10. Oil sands projects are also subject to the resource allowance system described earlier, with one major exception. The Syncrude project received a remission order in 1976 that has allowed the participants to deduct provincial royalties as well as the resource allowance for two of its leases. The order is in effect until the production of 2.1 billion barrels of synthetic crude or 31 December 2003, whichever comes first. According to the Public Accounts of Canada, the government had remitted at least $153 million in taxes under the order by 31 March 1999.
11. The tax system has recognized the risks and huge costs of oil sands projects, particularly in earlier years when the technology was evolving and the operating costs were greater than the selling price of the product. As noted in Table 2, the Province of Alberta charges lower royalty rates during the early years of an oil sands project than it does for conventional oil and gas.
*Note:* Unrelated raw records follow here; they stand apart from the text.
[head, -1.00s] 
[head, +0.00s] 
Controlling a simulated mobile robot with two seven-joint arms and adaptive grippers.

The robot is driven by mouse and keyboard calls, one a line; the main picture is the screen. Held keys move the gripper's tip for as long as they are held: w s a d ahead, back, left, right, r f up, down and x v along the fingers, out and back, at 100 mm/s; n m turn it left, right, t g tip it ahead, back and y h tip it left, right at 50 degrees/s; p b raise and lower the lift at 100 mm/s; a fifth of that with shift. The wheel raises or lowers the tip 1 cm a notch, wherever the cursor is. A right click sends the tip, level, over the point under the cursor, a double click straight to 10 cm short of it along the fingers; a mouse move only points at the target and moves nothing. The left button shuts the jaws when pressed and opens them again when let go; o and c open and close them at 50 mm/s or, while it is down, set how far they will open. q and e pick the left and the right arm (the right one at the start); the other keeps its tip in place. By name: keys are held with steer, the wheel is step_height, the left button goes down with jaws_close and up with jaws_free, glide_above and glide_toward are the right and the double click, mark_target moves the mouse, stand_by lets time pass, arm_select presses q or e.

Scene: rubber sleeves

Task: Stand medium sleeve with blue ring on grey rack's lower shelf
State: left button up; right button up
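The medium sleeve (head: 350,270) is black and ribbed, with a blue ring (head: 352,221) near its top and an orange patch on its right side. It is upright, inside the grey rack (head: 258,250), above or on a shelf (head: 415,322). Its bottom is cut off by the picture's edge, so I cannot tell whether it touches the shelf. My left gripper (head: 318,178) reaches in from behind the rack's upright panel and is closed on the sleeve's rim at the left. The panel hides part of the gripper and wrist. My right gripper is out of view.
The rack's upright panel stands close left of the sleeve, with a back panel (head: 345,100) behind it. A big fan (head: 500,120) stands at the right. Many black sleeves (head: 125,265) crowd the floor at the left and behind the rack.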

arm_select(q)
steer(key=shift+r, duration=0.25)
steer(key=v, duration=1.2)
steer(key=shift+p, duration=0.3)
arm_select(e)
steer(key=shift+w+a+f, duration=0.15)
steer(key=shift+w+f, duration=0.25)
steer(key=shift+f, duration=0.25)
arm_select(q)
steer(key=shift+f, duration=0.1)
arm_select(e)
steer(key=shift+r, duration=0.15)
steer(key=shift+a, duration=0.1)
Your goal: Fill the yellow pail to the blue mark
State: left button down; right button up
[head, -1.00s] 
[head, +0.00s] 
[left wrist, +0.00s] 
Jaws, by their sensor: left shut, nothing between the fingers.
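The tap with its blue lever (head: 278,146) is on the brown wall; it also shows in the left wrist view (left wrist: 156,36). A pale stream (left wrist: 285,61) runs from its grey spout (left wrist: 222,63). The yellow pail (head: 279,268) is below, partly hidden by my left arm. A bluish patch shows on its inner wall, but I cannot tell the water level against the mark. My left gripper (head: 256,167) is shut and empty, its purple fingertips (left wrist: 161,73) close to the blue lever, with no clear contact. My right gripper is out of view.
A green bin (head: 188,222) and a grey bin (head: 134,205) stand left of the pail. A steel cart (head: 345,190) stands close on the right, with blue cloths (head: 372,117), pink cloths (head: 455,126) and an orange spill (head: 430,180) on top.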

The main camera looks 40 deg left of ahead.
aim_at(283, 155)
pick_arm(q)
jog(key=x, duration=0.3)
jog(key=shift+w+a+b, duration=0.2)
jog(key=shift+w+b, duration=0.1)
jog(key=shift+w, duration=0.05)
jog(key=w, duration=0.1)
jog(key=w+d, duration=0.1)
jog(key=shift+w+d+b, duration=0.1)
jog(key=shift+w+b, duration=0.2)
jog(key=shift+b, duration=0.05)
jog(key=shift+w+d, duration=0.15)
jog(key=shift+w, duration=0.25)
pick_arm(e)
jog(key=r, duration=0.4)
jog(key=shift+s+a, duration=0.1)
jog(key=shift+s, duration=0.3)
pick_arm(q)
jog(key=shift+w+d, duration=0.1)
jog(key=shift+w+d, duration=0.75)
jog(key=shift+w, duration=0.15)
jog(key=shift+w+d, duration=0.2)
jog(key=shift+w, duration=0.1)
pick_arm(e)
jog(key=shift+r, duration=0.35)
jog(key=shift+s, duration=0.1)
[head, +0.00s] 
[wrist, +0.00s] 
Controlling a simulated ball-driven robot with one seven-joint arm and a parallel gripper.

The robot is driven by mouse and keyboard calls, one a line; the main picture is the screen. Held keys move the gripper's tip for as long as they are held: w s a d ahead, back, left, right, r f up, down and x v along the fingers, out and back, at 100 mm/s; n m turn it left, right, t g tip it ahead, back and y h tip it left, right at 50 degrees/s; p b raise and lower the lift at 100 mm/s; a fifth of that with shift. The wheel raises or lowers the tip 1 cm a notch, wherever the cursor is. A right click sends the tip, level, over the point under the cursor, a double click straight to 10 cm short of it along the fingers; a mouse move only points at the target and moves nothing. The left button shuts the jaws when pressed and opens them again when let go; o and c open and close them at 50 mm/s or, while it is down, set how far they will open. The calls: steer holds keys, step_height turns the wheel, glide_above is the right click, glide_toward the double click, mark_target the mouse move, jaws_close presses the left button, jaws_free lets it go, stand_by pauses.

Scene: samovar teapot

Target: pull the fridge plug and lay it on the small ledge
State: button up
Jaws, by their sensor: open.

12. Consumers pay several taxes on fuels to run their vehicles and equipment: federal and provincial excise taxes, the federal goods and services tax and, in some instances, provincial sales taxes. Consumers who purchase more fuel-efficient vehicles benefit from an effective reduction in the total excise taxes that they would have paid. Alternative fuels, such as ethanol produced from renewable sources, propane, compressed natural gas and methanol, are exempted from the federal excise tax. For blended fuels, the tax exemption applies only to the proportion of the exempt fuel in the product.